▸ Provided data
- - -

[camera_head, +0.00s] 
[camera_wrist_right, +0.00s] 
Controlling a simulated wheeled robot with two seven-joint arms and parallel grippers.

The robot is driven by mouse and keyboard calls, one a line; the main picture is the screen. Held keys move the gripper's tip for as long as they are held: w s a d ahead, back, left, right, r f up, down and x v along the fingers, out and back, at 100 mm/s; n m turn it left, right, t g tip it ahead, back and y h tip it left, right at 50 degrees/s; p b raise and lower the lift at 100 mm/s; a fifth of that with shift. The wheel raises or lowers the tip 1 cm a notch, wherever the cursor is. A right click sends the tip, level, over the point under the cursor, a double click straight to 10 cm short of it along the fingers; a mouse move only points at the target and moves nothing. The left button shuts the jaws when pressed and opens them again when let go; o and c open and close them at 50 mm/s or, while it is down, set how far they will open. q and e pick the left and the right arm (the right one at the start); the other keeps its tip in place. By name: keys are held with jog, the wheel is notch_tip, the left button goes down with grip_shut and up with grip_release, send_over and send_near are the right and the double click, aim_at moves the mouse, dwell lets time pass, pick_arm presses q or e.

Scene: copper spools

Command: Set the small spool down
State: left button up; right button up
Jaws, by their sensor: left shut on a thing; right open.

- - -

▸ The problem
Reproduce the material above exactly; please quote every line of it.

▸ Full output
[camera_head, +0.00s] 
[camera_wrist_right, +0.00s] 
Controlling a simulated wheeled robot with two seven-joint arms and parallel grippers.

The robot is driven by mouse and keyboard calls, one a line; the main picture is the screen. Held keys move the gripper's tip for as long as they are held: w s a d ahead, back, left, right, r f up, down and x v along the fingers, out and back, at 100 mm/s; n m turn it left, right, t g tip it ahead, back and y h tip it left, right at 50 degrees/s; p b raise and lower the lift at 100 mm/s; a fifth of that with shift. The wheel raises or lowers the tip 1 cm a notch, wherever the cursor is. A right click sends the tip, level, over the point under the cursor, a double click straight to 10 cm short of it along the fingers; a mouse move only points at the target and moves nothing. The left button shuts the jaws when pressed and opens them again when let go; o and c open and close them at 50 mm/s or, while it is down, set how far they will open. q and e pick the left and the right arm (the right one at the start); the other keeps its tip in place. By name: keys are held with jog, the wheel is notch_tip, the left button goes down with grip_shut and up with grip_release, send_over and send_near are the right and the double click, aim_at moves the mouse, dwell lets time pass, pick_arm presses q or e.

Scene: copper spools

Command: Set the small spool down
State: left button up; right button up
Jaws, by their sensor: left shut on a thing; right open.

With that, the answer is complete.